November 4, 2009

Gingersnaps with Crystallized Ginger

After a particularly harrowing trip to the mall (thanks Videoport for calling me about my lost and then found car keys!), my friend A and I retired to her house to make two cookie recipes. We ended up baking until midnight, mourning the loss of same-sex marriage in Maine while surrounding ourselves with cozy smells and a warm oven. It seemed appropriate to have a little bit of good karma (finding my lost keys) and to create some lovely treats on a day when the majority of Maine voters found it appropriate to repeal some civil rights. 

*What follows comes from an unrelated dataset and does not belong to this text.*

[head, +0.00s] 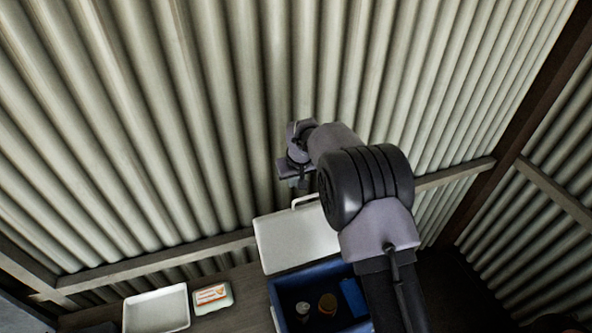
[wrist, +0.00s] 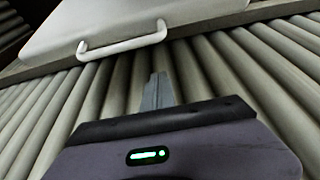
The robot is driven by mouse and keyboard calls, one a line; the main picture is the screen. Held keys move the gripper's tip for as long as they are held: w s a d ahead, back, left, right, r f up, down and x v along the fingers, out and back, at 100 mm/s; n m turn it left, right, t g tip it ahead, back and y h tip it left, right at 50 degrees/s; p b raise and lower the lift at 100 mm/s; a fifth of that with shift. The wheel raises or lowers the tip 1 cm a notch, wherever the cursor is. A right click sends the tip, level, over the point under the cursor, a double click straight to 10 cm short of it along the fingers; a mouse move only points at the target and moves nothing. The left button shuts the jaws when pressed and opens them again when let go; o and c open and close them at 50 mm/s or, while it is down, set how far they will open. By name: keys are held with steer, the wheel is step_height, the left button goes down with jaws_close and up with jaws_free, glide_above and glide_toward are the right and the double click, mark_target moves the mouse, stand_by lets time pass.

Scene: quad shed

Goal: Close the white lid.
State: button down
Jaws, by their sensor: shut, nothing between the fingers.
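The white lid (head: 293,238) stands raised at the back of a blue cooler box (head: 283,305), leaning towards the corrugated wall, so the box is open. The lid's white handle is at its top edge. In the wrist view the lid (wrist: 100,22) fills the top, with its handle (wrist: 123,43) hanging below its edge. My gripper (wrist: 158,82) is shut and empty, its fingertips apart from the handle. In the head view my arm hides the right part of the lid, and my gripper is near the wall above the handle; its fingers are mostly hidden there.
A white tray (head: 157,311) and a small packet in a pale dish (head: 212,298) lie to the left. The corrugated wall (head: 200,120) is close behind.

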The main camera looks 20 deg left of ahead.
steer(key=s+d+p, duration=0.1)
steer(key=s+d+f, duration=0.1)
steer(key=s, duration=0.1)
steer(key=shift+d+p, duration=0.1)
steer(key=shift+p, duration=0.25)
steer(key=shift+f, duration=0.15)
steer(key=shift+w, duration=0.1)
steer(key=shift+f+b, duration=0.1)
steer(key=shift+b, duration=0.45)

While I don't even like crystallized ginger, these gingersnaps have such an intriguing flavor. I found the mix of spices to be unique (see the balsamic vinegar and cardamom), and A was so excited to use her brand new stand mixer. These cookies bake up beautifully and would be perfect as holiday gifts.

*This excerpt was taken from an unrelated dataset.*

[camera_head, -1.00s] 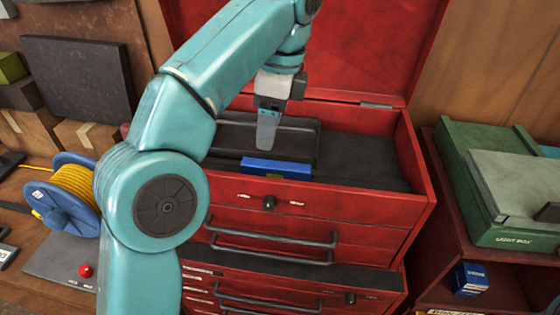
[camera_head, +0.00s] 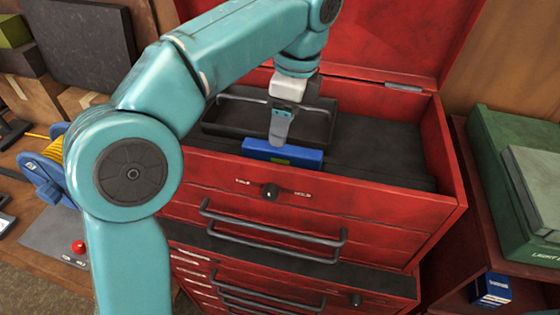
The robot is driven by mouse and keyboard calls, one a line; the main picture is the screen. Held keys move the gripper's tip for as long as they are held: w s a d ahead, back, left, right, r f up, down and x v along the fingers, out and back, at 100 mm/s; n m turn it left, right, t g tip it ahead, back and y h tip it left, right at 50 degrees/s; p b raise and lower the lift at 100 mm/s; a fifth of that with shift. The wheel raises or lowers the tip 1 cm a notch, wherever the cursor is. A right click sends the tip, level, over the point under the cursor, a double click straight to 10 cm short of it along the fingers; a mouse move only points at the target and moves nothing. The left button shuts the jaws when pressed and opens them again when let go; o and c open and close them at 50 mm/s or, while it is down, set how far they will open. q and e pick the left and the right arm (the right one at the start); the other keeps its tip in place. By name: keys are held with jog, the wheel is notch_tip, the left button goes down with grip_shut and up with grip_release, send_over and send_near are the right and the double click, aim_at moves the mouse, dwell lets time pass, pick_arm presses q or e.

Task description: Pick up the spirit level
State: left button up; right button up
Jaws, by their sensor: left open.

Gingersnaps with Crystallized Ginger
From Real Simple

Ingredients

1/2 cup unsalted butter, at room temperature
1 3/4 cups granulated sugar, plus 1/2 cup more for coating
2 large eggs, beaten
1/2 cup molasses
1 tablespoon balsamic vinegar
1 teaspoon pure vanilla extract
4 1/4 cups all-purpose flour
1 tablespoon baking soda
1/2 teaspoon salt
2 teaspoons ground ginger
1 teaspoon cinnamon
1/2 teaspoon cloves
1/2 teaspoon cardamom
1/2 teaspoon freshly ground black pepper
1/3 cup crystallized ginger, finely chopped

Directions

1. Heat oven to 375°F. Cream the butter and 1 3/4 cups sugar in a large bowl with an electric mixer on high speed. Lower to medium and add the eggs, molasses, vinegar, and vanilla. Sift together the flour, baking soda, salt, ground ginger, cinnamon, cloves, cardamom, and pepper. With the mixer on low, slowly add the flour mixture to the butter mixture. Beat until incorporated. Fold in the crystallized ginger.

2. Divide the dough into 3 equal portions (it will be sticky). Place each portion on a sheet of plastic wrap and form into a 12-inch log, 2 inches in diameter. Wrap and chill for 1 hour.

3. Slice each log into disks, 1/2 inch thick. Dredge in the remaining sugar. Place on a parchment- or foil-lined baking sheet, 2 inches apart. Bake until crinkly around the edges, about 14 minutes. Let cool on sheets for 5 minutes, then transfer to wire racks.